▶ _EXERCISE_
Leave out the pictures, and write out exactly the lines from the beginning of the material to the line holding "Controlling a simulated", that line included, and nothing else.
= = = = = = =
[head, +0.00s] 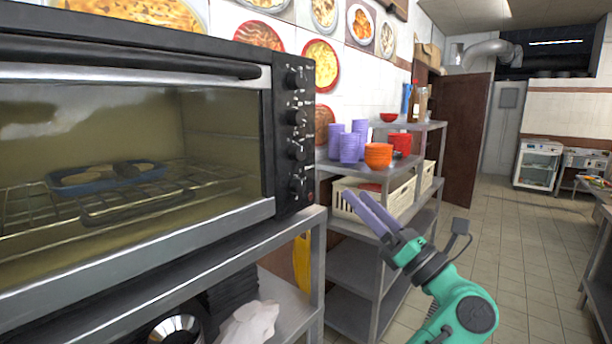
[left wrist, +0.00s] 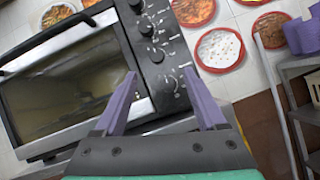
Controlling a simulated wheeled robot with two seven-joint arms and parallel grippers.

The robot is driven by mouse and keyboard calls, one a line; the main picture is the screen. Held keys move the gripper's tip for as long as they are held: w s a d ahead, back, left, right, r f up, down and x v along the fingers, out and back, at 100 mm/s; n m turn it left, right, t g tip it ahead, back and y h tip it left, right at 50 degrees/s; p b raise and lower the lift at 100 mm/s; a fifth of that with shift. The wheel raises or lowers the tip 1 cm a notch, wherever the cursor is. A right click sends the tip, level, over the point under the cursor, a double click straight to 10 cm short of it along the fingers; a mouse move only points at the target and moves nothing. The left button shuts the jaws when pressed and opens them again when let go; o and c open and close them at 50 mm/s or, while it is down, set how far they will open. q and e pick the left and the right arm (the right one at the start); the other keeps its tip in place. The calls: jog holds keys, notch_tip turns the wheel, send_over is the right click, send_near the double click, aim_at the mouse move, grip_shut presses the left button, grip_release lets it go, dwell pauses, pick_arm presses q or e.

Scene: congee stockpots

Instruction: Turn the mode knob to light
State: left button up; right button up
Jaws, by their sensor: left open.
= = = = = = =
▶ _CORRECT RESPONSE_
[head, +0.00s] 
[left wrist, +0.00s] 
Controlling a simulated wheeled robot with two seven-joint arms and parallel grippers.

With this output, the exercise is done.